Optionally, the communication connectors 128 may be identical; however, the communication connectors 128 may have different features in alternative embodiments. In an exemplary embodiment, the communication connector 128 has a mating interface 176 for interfacing with the corresponding pluggable module 106 (shown in FIG. 2); however the communication connector 128 may include multiple mating interfaces, such as stacked mating interfaces for use with multi-row receptacle housings. The mating interface 176 is configured to be disposed within the module cavity 120 for mating engagement with the pluggable module 106.

The communication connector 128 includes a housing 180 that holds contacts 182. Optionally, the contacts 182 may be part of contact modules, such as overmolded leadframes, which may be loaded into the housing 180. Alternatively, the contacts 182 may be directly held by the housing 180, such as being stitched into the housing 180 through the rear or from the bottom. The housing 180 includes a top 183, first and second sides 184, 185, a rear 186, a mounting face 188 configured to be mounted to the circuit board 102 (shown in FIG. 1), and a mating face 190 opposite the rear 186 (in the illustrated embodiment, the mounting face 188 defines a bottom 188 of the communication connector 128 and the mating face 190 defines a front 190 of the communication connector 128).

The housing 180 includes a front shroud 192 at the mating face 190. The shroud 192 may be a generally box-shaped extension. The shroud 192 may have other surfaces to have other shapes in alternative embodiments. The shroud has a card receiving slot 194 at the mating face 190. The card receiving slot 194 is configured to receive the card edge of the circuit board 158 (shown in FIG. 2) of the corresponding pluggable module 106. The contacts 182 are held by the housing 180 and are exposed within the card receiving slot 194 for mating with the corresponding pluggable module 106. The contacts 182 and the card receiving slot 194 define the mating interface 176. The contacts 182 are arranged to define an upper contact array and a lower contact array configured for interfacing with upper and lower surfaces of the circuit board 158. The contacts 182 may be signal contacts, ground contacts or other types of contacts and the contacts 182 may be in any arrangement, such as a ground-signal-signal-ground arrangement with a pair of signal contacts flanked by ground contacts. The contacts 182 are provided at the mounting face 188 for termination to the circuit board 102. For example, ends of the contacts 182 may constitute solder tabs configured to be surface mounted to the circuit board 102, such as using solder paste. Alternatively, the ends of the contacts 182 may be compliant pins, such as eye-of-the-needle pins that are loaded into plated vias of the circuit board 102.
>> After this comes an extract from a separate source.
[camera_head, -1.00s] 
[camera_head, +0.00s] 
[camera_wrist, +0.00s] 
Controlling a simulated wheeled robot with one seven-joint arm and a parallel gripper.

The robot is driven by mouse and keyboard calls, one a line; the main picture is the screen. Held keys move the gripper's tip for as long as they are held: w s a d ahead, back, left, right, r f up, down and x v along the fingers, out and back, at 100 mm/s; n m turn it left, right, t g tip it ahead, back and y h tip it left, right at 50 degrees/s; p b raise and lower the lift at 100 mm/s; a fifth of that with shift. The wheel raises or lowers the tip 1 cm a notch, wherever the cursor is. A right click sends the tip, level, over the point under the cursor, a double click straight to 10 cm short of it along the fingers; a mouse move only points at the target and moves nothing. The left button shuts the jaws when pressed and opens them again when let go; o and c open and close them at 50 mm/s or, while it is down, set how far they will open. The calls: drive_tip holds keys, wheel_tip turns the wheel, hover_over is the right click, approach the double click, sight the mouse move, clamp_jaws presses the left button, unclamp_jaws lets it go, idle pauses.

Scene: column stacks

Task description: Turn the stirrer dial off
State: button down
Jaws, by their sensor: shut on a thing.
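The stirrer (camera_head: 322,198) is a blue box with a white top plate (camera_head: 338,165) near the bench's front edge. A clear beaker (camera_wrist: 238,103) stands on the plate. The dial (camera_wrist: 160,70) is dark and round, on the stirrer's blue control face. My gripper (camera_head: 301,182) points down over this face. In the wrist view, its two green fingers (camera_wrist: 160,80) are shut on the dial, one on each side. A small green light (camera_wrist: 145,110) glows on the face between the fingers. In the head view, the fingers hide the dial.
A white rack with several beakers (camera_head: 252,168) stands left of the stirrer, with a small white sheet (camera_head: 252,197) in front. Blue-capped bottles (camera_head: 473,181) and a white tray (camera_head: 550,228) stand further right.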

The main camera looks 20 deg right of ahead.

During assembly, the gasket assembly 124 is coupled to the receptacle housing 108. For example, compliant pins 250 extending from the panels 130, such as the side panels 142, 144 and the interior panels 134, may pass through corresponding openings 218 (best seen in FIGS. 3 and 4) in the bottom plate 200 to mechanically and electrically connect the bottom plate 200 to the receptacle housing 108. The sides 214, 216 (FIGS. 3 and 4) may wrap around the side panels 142, 144. Tabs 252 may be used to secure the gasket assembly 124 to the receptacle housing 108.
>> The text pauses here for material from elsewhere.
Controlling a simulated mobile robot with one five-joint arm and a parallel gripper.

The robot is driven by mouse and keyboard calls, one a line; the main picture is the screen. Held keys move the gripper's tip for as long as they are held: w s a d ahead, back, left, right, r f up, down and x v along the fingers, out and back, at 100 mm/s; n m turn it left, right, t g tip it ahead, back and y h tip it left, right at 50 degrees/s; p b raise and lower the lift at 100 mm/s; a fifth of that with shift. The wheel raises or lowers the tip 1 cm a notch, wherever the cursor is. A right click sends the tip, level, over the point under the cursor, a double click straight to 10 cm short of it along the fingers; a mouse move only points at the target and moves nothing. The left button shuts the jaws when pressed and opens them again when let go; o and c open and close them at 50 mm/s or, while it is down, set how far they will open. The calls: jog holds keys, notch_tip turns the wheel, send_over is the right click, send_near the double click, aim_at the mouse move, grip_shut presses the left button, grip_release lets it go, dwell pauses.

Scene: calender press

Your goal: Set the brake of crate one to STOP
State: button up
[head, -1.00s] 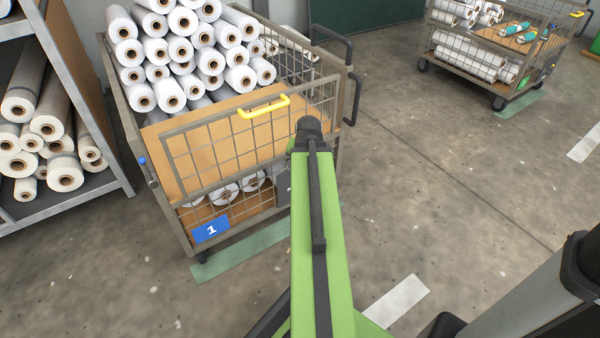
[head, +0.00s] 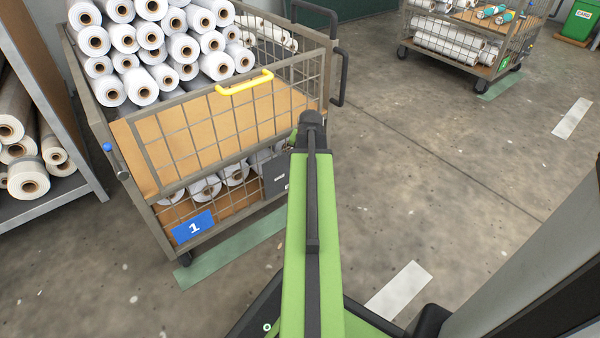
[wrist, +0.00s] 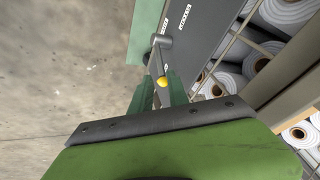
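Crate one (head: 222,108) is a wire-mesh crate with a blue "1" sign (head: 194,227), standing left of my arm in the head view. A dark grey plate (head: 275,179) sits low on its right end, partly hidden by my arm. In the wrist view the plate (wrist: 205,28) carries two small white labels, too small to read surely. A grey brake lever (wrist: 161,52) with a yellow knob (wrist: 162,81) lies beside it, the knob toward my gripper. My gripper (wrist: 160,88) is open, its two green fingers near the knob, one on each side in the picture; contact cannot be told.
White rolls (head: 170,45) fill the crate, with more on its lower deck (wrist: 272,80). A shelf with rolls (head: 60,200) stands at far left. A second crate (head: 470,45) stands at back right. The concrete floor between is clear.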

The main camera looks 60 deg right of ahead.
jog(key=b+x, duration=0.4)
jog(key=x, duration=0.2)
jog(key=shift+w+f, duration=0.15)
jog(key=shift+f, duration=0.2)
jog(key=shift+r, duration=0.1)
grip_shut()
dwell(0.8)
Once the gasket assembly 124 is coupled to the receptacle housing 108, the gasket assembly 124 and receptacle housing 108 may be positioned relative to the circuit board 102 and relative to the communication connectors 128. For example, the compliant pins 250 may be aligned with corresponding vias 254 in the circuit board 102 (for example, aligned vertically above the vias 254). The compliant pins 250 are configured to be press-fit into the plated vias 254 to electrically connect the receptacle housing 108 to a ground plane of the circuit board 102. The compliant pins 250 may be pressed vertically downward into the vias 254, such as in a direction parallel to the elevation axis 92 (FIG. 1). The receptacle housing 108 is pressed vertically downward during the press-fitting operation to mount the receptacle housing 108 to the circuit board 102. As such, the compliant pins 250 and the bottom plate 200 are vertically aligned directly above the mounting area of the circuit board 102 immediately prior to the press-fitting operation.
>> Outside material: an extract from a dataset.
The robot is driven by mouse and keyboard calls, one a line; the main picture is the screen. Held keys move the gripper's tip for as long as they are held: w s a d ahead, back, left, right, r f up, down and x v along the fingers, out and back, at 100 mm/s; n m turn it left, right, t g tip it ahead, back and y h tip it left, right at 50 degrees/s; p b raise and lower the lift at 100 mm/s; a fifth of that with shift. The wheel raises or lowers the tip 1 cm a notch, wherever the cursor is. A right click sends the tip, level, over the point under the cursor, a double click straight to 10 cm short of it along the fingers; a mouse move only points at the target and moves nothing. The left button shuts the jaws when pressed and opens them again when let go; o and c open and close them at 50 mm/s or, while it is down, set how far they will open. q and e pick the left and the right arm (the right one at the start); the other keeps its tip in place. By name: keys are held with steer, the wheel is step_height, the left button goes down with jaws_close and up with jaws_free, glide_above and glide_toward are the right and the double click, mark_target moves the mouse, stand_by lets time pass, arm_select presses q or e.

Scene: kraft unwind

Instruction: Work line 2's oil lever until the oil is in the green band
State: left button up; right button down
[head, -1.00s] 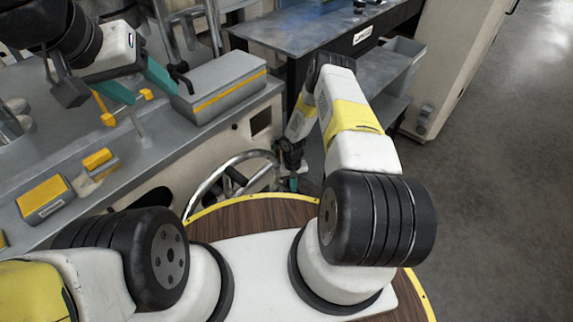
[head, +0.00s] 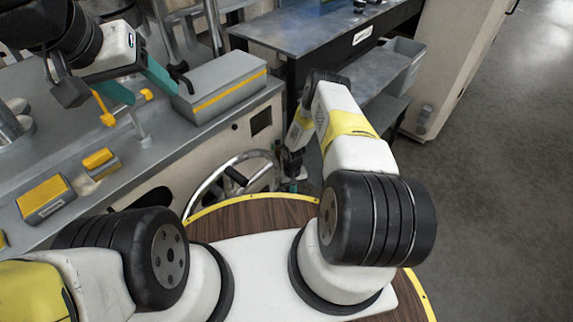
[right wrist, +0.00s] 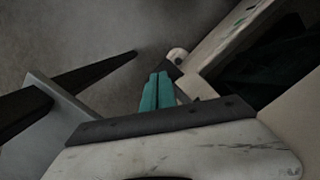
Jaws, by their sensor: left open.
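My left gripper (head: 138,84) is open above the grey machine top, its two teal fingers apart. A yellow lever-like part (head: 104,112) shows between and just below the fingers; I cannot tell if they touch it. A black curved handle (head: 181,76) stands just right of the right finger. I cannot tell which of these is line 2's oil lever. No oil gauge or green band can be made out. My right gripper (right wrist: 157,92) has its teal fingers together with nothing visible between them. It also shows low beside the machine in the head view (head: 292,186).
A long grey box with a yellow stripe (head: 222,88) lies right of the left gripper. Yellow-topped blocks (head: 45,198) sit on the machine's near edge. A metal handwheel (head: 205,185) is on its front, near my right gripper. A dark workbench (head: 310,32) stands behind.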

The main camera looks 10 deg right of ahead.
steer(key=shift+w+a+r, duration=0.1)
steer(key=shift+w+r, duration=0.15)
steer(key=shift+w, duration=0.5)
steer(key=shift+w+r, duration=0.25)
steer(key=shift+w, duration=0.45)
In an exemplary embodiment, the communication connectors 128 are pre-assembled to the circuit board 102. For example, the communication connectors 128 may be surface mounted or press-fit mounted to the circuit board 102 prior to mounting the receptacle housing 108 to the circuit board 102. The receptacle housing 108 must be positioned relative to the communication connectors 128 prior to mounting the receptacle housing to the circuit board 102. For example, the front shrouds 192 of the communication connectors 128 are configured to pass through the openings 240 in the rear plate 204 for interfacing with the pluggable modules 106 (shown in FIG. 2). As such, portions of the communication connectors 128 are arranged within the module cavity 120. However, the back ends of the communication connectors 128 are provided exterior of the back end 112 of the receptacle housing 108. The back ends of the communication connectors 128 are exterior of the module cavities 120. Only the front shroud 192 passes through the rear plate 204 into the module cavities 120.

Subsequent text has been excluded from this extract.